==== Data extract ====
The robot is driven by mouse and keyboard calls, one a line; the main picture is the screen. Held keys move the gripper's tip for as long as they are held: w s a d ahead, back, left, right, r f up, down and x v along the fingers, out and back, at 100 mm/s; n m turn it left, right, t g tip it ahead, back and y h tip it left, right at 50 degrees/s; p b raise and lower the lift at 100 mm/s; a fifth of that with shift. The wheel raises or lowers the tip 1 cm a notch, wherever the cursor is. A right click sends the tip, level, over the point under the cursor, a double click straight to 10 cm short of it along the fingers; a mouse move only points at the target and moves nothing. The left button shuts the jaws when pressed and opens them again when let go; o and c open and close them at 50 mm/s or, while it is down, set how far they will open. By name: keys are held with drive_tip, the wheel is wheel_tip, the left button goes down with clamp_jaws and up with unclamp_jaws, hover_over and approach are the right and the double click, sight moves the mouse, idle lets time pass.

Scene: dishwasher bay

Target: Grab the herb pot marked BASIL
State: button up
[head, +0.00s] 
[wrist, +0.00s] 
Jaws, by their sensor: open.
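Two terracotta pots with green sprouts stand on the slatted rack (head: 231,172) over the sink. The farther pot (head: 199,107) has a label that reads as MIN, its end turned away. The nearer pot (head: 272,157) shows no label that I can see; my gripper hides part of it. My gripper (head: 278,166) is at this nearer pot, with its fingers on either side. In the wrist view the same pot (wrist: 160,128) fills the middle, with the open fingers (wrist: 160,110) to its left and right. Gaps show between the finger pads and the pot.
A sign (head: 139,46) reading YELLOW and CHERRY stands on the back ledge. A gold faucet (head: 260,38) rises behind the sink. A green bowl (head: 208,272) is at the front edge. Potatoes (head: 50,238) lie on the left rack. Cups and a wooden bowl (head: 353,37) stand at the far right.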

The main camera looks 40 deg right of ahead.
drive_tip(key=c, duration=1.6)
====
**Brief**
Copy out the data shown above without altering anything.

**Answer to this exercise**
The robot is driven by mouse and keyboard calls, one a line; the main picture is the screen. Held keys move the gripper's tip for as long as they are held: w s a d ahead, back, left, right, r f up, down and x v along the fingers, out and back, at 100 mm/s; n m turn it left, right, t g tip it ahead, back and y h tip it left, right at 50 degrees/s; p b raise and lower the lift at 100 mm/s; a fifth of that with shift. The wheel raises or lowers the tip 1 cm a notch, wherever the cursor is. A right click sends the tip, level, over the point under the cursor, a double click straight to 10 cm short of it along the fingers; a mouse move only points at the target and moves nothing. The left button shuts the jaws when pressed and opens them again when let go; o and c open and close them at 50 mm/s or, while it is down, set how far they will open. By name: keys are held with drive_tip, the wheel is wheel_tip, the left button goes down with clamp_jaws and up with unclamp_jaws, hover_over and approach are the right and the double click, sight moves the mouse, idle lets time pass.

Scene: dishwasher bay

Target: Grab the herb pot marked BASIL
State: button up
[head, +0.00s] 
[wrist, +0.00s] 
Jaws, by their sensor: open.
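Two terracotta pots with green sprouts stand on the slatted rack (head: 231,172) over the sink. The farther pot (head: 199,107) has a label that reads as MIN, its end turned away. The nearer pot (head: 272,157) shows no label that I can see; my gripper hides part of it. My gripper (head: 278,166) is at this nearer pot, with its fingers on either side. In the wrist view the same pot (wrist: 160,128) fills the middle, with the open fingers (wrist: 160,110) to its left and right. Gaps show between the finger pads and the pot.
A sign (head: 139,46) reading YELLOW and CHERRY stands on the back ledge. A gold faucet (head: 260,38) rises behind the sink. A green bowl (head: 208,272) is at the front edge. Potatoes (head: 50,238) lie on the left rack. Cups and a wooden bowl (head: 353,37) stand at the far right.

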The main camera looks 40 deg right of ahead.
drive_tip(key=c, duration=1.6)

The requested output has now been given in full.